I’m not even ten thousand words in, but already it has gripped me, and I feel sure I’ll follow it to the end, wherever that may be.
It’s nice to have something to work on every day again. A direction to turn my wandering mind.
I feel I will progress much faster than I did on the novel I just finished–simply due to the confidence at having done it before.
How long will it be? This long
What’s it about? A person and a “person”
What genre is it? Words
That’s all I can say for now. But it is something. And it will eventually exist!
I’m still working my way through The Glass Bead Game.

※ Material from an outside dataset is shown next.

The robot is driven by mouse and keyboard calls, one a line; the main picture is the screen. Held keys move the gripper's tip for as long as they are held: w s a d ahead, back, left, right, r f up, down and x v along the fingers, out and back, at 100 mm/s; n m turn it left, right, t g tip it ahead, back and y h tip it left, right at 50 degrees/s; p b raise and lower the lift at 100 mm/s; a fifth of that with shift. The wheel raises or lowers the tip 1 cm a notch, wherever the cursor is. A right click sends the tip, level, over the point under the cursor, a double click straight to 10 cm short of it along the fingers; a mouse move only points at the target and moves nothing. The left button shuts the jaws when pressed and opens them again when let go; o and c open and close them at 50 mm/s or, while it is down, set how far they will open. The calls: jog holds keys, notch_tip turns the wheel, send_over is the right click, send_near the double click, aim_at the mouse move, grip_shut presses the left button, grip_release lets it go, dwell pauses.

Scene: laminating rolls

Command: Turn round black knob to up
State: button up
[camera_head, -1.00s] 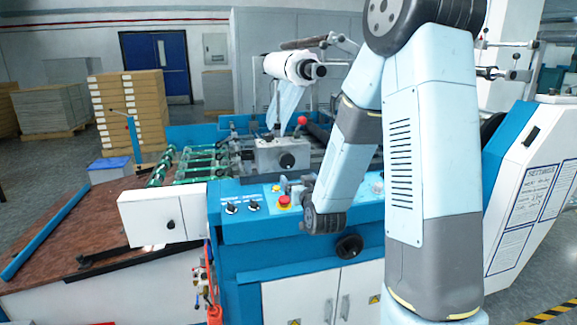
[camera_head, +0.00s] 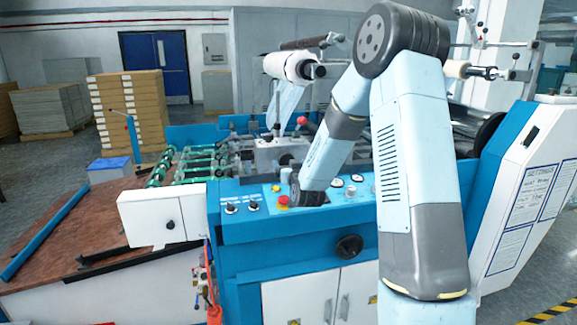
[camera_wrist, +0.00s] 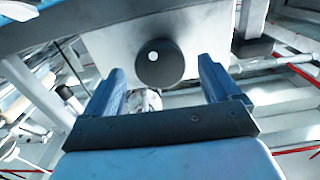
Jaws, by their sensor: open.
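The round black knob (camera_wrist: 162,70) shows in the wrist view. It has a white dot a little up and left of its centre and sits on a pale grey box face (camera_wrist: 115,50). My gripper (camera_wrist: 161,78) is open, with one blue finger on each side of the knob in the picture. Gaps show between the fingers and the knob, and nothing is held. In the head view the grey box (camera_head: 265,152) stands on the machine behind the control panel. My arm hides my gripper there, and I cannot make out the knob clearly.
The blue control panel (camera_head: 240,222) has a red emergency button (camera_head: 283,201) and small black knobs (camera_head: 231,208). A black handwheel (camera_head: 349,247) is below it. A red-topped lever (camera_head: 301,121) and a white roll (camera_head: 291,66) rise near the grey box.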

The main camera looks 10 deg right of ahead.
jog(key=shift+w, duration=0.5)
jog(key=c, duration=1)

‘Working’ being the operative word.
The author really likes the word ‘abstruse’ which, I had not heard before and took to be a combination of abstract and obtuse. I wasn’t far off.

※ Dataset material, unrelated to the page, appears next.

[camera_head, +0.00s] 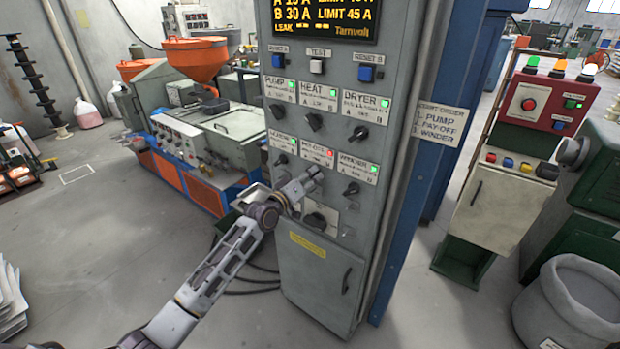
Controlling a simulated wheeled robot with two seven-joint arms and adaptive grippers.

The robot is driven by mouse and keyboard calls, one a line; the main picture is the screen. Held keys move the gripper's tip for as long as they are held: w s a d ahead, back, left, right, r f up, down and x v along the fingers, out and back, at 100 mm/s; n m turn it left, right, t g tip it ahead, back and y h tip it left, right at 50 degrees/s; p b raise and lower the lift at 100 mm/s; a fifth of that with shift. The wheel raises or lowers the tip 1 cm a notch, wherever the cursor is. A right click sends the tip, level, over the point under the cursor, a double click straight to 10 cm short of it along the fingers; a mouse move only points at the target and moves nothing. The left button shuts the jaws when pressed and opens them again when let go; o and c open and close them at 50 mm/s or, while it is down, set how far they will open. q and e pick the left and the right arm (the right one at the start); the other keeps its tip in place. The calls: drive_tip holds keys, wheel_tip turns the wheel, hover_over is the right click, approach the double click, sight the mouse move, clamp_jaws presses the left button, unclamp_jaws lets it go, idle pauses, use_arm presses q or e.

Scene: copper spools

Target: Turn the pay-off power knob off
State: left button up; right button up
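The grey control cabinet (275,55) stands in the middle of the head view. The pay-off knob below that label is hidden behind my left gripper (314,177). This gripper reaches up from the lower left, with its fingertips at the panel just under the label. I cannot tell whether its fingers are closed or touch the knob. My right gripper is not in view.
Neighbouring knobs are close: the winder knob (351,188) to the right, the heat knob (314,121) above and a larger switch (316,220) below. A start-order sign (438,123) hangs at right. An orange-hoppered machine (197,60) stands behind left.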

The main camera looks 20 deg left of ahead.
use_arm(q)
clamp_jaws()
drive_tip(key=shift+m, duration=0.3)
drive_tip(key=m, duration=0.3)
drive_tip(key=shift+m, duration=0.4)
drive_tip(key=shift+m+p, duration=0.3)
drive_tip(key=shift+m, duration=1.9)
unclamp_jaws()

Abstruse: difficult to understand; obscure
That’s pretty much the book in a nutshell, too.
It’s not that it’s difficult to understand, though, exactly. More that it’s difficult to care about. It is told not as a story, but as a historical account of some important figure told far after the events. On occasion the prose slips from history book style into actual storytelling. Then it is enjoyable and engaging and thoughtful–but those times are islands of interest in a sea of bore.
I am forcing my way through it though, because I’m hoping eventually it will kick into gear and I’ll figure out how the heck the author won a Nobel prize…

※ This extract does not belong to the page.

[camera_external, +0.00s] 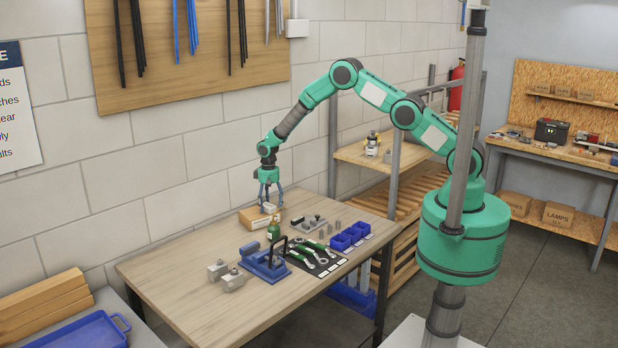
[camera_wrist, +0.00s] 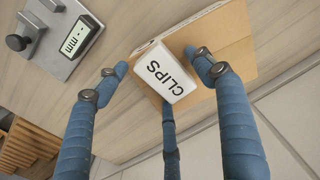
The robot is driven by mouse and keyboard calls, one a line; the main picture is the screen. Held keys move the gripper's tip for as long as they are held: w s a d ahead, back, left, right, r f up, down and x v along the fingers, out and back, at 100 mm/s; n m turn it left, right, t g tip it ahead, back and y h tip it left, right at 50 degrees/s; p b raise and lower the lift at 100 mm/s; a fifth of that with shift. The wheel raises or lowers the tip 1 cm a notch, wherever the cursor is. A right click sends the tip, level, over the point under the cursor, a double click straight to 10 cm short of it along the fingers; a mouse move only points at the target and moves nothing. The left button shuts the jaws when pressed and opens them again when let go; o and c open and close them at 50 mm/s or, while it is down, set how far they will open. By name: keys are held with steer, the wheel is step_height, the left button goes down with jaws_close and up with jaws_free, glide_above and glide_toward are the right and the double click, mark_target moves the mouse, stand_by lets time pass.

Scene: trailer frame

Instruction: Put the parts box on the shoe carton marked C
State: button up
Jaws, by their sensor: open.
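A small white parts box marked CLIPS (camera_wrist: 166,74) appears to lie on the brown shoe carton (camera_wrist: 225,45) near one end; I cannot tell for sure that they touch. The carton also shows at the back edge of the workbench in the external view (camera_external: 252,217), with the white box (camera_external: 269,208) above its right part. My gripper (camera_external: 267,200) points down over the box. Its blue fingers (camera_wrist: 160,76) are spread around the box, with gaps visible at the sides.
A grey gauge with a display (camera_wrist: 72,42) lies near the carton. A wall stands close behind. The bench's left end is clear.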

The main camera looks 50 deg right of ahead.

But I’m already 1/3 through and so far, it’s just a bunch of abstruse ramblings that I find myself zoning out and forgetting constantly.
I feel like I’m chipping away garbage words in my writing like plaque scrapped from teeth. Often it’s been there so long you think its a part of you.
I’m making sentences shorter and clearer. Clarity is most important. If the reader can’t understand what you are trying to say, then what’s the point?
How can I make each sentence shorter, and clearer? How can I make each word necessary and impactful? The key is in short, solid sentences where every word has a clear purpose and nothing is wasted.
I feel like I’m improving, and it feels good!
True discipline is remembering and recovering–inventing if necessary–what interests you. If it doesn’t interest you how could it possibly interest anyone else? ~ Verlyn Klinkenborg
Writing is so much more engaging when it’s about something the writer is interested in.
Notice I said the writer, not the reader.
If the writer is interested in what they are writing about, that interest and passion will shine through, and the reader will be pulled along.
You could write about the various types of carpets, or the mating habits of north American swallows, and if you are interested in it, I bet I will be too.
Find what you love writing, and write it!